> Exercise description
Your task is to copy the material exactly.

> Collected material
################

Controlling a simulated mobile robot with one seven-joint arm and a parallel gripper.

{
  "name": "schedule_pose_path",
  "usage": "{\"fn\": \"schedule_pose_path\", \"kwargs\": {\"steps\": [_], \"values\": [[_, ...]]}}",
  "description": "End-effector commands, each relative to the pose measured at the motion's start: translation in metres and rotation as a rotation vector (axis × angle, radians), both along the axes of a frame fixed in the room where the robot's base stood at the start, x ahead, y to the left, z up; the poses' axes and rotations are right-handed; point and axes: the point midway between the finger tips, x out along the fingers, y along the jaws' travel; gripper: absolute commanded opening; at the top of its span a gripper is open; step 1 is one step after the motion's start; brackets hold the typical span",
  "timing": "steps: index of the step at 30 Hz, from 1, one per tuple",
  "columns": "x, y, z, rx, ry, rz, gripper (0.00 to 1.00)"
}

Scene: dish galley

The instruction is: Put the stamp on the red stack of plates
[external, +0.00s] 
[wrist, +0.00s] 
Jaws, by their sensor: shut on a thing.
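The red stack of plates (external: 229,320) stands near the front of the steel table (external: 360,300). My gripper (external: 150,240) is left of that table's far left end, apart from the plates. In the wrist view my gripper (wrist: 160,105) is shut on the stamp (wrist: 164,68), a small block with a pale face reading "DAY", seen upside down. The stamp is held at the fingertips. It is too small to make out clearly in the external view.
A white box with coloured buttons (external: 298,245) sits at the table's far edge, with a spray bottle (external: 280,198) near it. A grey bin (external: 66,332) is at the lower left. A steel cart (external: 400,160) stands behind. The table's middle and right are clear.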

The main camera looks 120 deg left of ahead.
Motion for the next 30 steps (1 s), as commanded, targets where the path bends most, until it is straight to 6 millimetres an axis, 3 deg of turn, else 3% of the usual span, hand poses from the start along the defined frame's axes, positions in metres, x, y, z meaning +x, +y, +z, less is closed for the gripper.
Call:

################

> Exercise response
Controlling a simulated mobile robot with one seven-joint arm and a parallel gripper.

{
  "name": "schedule_pose_path",
  "usage": "{\"fn\": \"schedule_pose_path\", \"kwargs\": {\"steps\": [_], \"values\": [[_, ...]]}}",
  "description": "End-effector commands, each relative to the pose measured at the motion's start: translation in metres and rotation as a rotation vector (axis × angle, radians), both along the axes of a frame fixed in the room where the robot's base stood at the start, x ahead, y to the left, z up; the poses' axes and rotations are right-handed; point and axes: the point midway between the finger tips, x out along the fingers, y along the jaws' travel; gripper: absolute commanded opening; at the top of its span a gripper is open; step 1 is one step after the motion's start; brackets hold the typical span",
  "timing": "steps: index of the step at 30 Hz, from 1, one per tuple",
  "columns": "x, y, z, rx, ry, rz, gripper (0.00 to 1.00)"
}

Scene: dish galley

The instruction is: Put the stamp on the red stack of plates
[external, +0.00s] 
[wrist, +0.00s] 
Jaws, by their sensor: shut on a thing.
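The red stack of plates (external: 229,320) stands near the front of the steel table (external: 360,300). My gripper (external: 150,240) is left of that table's far left end, apart from the plates. In the wrist view my gripper (wrist: 160,105) is shut on the stamp (wrist: 164,68), a small block with a pale face reading "DAY", seen upside down. The stamp is held at the fingertips. It is too small to make out clearly in the external view.
A white box with coloured buttons (external: 298,245) sits at the table's far edge, with a spray bottle (external: 280,198) near it. A grey bin (external: 66,332) is at the lower left. A steel cart (external: 400,160) stands behind. The table's middle and right are clear.

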The main camera looks 120 deg left of ahead.
Motion for the next 30 steps (1 s), as commanded, targets where the path bends most, until it is straight to 6 millimetres an axis, 3 deg of turn, else 3% of the usual span, hand poses from the start along the defined frame's axes, positions in metres, x, y, z meaning +x, +y, +z, less is closed for the gripper.
Call:

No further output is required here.